## Material for the task

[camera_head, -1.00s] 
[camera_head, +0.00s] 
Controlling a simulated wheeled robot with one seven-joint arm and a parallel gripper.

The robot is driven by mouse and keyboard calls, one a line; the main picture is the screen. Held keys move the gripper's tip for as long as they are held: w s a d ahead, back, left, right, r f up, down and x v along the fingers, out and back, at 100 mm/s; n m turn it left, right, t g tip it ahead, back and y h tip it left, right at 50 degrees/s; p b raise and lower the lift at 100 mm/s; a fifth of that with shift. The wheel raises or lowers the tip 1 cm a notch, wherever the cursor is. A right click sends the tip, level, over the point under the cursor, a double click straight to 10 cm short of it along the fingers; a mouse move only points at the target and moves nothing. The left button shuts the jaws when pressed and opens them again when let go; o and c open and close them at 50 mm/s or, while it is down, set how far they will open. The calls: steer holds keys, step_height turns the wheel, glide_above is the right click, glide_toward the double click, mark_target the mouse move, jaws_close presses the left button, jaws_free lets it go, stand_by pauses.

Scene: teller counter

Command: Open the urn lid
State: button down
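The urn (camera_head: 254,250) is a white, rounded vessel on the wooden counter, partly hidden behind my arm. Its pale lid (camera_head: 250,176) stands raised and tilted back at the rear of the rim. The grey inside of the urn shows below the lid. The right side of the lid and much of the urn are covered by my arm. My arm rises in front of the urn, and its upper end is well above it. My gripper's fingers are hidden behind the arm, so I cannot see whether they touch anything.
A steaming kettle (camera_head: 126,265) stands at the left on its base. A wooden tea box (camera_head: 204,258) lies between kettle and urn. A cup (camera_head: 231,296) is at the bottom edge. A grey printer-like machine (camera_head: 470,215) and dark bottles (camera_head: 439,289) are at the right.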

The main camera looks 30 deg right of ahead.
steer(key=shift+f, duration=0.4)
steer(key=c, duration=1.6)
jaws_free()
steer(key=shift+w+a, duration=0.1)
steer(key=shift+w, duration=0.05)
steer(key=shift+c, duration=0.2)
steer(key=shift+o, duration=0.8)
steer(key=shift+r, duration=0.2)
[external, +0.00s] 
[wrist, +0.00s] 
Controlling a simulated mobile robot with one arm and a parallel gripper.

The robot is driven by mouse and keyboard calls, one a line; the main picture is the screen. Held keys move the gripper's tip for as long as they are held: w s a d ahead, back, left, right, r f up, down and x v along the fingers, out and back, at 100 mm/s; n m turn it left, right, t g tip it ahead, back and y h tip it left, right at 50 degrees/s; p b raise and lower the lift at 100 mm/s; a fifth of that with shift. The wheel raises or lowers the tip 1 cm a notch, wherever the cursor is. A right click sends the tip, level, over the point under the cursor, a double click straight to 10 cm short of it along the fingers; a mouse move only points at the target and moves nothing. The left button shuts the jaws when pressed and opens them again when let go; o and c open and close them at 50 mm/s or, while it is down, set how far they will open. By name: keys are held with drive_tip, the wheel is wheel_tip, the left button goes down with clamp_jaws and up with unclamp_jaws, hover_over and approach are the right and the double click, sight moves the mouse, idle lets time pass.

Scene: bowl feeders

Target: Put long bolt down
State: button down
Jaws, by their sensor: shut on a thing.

## What the task asks
Copy each line that holds the word "Controlling".

## Answer for the task
Controlling a simulated wheeled robot with one seven-joint arm and a parallel gripper.
Controlling a simulated mobile robot with one arm and a parallel gripper.

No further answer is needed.